Today marks the winter solstice: the shortest day and longest night of the year. There will only be about 9 hours of daylight today but from this point on, days will be getting longer. Yay! People may not know that we have a tool right here in Elmira to help us mark this auspicious day. Anyone who has visited the Elmira Savings Bank at 333 E. Water Street, has probably seen the large, triangular metal sculpture in the plaza outside. For a long time, I assumed it was just a big piece of art and gave it no more thought. It actually was created to mark the solstices and equinoxes.
|The Sun Triangle|
The Sun Triangle, as it is called, was erected in March 1977 by the Arnot Realty Corporation. It was created as part of Elmira’s city beautification program following the 1972 flood that devastated much of downtown. The triangle was designed by scientist and sculptor Dr. Athelstan Spilhaus of Washington, D.C. and built by metal fabricators in Brooklyn, New York. The skin is made of 1/8 inch stainless steel that has been polished to a mirror finish.
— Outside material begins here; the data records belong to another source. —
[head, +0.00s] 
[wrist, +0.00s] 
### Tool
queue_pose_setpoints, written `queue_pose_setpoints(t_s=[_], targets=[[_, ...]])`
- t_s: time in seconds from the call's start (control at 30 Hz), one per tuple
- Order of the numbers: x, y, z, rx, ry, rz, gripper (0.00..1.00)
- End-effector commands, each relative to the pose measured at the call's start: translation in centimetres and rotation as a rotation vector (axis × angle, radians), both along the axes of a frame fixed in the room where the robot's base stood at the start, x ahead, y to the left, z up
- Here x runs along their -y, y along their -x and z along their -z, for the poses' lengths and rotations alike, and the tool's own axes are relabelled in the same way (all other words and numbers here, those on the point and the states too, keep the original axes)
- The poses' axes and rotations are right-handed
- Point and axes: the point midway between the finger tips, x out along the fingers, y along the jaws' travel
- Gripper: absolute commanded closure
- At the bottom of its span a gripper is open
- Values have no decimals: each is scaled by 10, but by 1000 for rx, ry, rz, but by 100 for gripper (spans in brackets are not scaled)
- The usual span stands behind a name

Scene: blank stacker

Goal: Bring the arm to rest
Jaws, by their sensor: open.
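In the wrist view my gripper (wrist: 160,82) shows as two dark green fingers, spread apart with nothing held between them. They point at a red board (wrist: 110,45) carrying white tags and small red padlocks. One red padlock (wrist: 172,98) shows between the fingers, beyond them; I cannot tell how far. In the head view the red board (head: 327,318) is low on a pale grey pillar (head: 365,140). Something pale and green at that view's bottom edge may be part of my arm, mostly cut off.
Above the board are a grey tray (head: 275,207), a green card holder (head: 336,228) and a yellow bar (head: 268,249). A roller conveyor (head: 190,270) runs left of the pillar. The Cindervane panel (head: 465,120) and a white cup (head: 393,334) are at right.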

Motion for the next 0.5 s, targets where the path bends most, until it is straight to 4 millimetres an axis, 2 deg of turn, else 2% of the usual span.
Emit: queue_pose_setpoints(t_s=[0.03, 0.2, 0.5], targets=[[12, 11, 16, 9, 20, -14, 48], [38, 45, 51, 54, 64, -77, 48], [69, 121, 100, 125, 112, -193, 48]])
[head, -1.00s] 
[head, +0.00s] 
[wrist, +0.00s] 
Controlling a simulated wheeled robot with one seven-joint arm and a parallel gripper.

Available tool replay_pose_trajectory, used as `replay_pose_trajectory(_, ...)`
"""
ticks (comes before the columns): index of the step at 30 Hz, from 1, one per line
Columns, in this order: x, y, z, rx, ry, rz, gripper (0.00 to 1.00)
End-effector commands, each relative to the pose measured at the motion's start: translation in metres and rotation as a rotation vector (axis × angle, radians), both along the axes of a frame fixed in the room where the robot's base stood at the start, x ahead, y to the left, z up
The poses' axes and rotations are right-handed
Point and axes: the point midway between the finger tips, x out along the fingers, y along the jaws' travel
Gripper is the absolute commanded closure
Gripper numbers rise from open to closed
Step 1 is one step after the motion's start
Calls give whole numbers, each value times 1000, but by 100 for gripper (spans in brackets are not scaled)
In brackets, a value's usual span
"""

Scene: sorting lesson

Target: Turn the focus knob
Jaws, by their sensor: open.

|View of the Sun Triangle from Water Street|
Diagram from the Elmira Savings Bank’s
booklet about the Sun Triangle.
So, how does it work? The top edge of the triangle points to the sun’s noon position at the spring and fall equinoxes, about March 21 and September 22. The bottom edge points to the sun’s lowest noon position, at the winter solstice, about December 21. And the steepest edge points to the sun’s highest noon position, at the summer solstice, about June 21. Conveniently, there’s a plaque on the ground right next to the Sun Triangle explaining all this.
|Plaque near the base of the Sun Triangle|
This year, the solstice officially falls on December 21 at 11:49pm (EST). Unfortunately, it looks like it may be too cloudy today to actually see the sun at local noon. It might be worth the short walk from the museum to take a look, though. Happy Winter Solstice!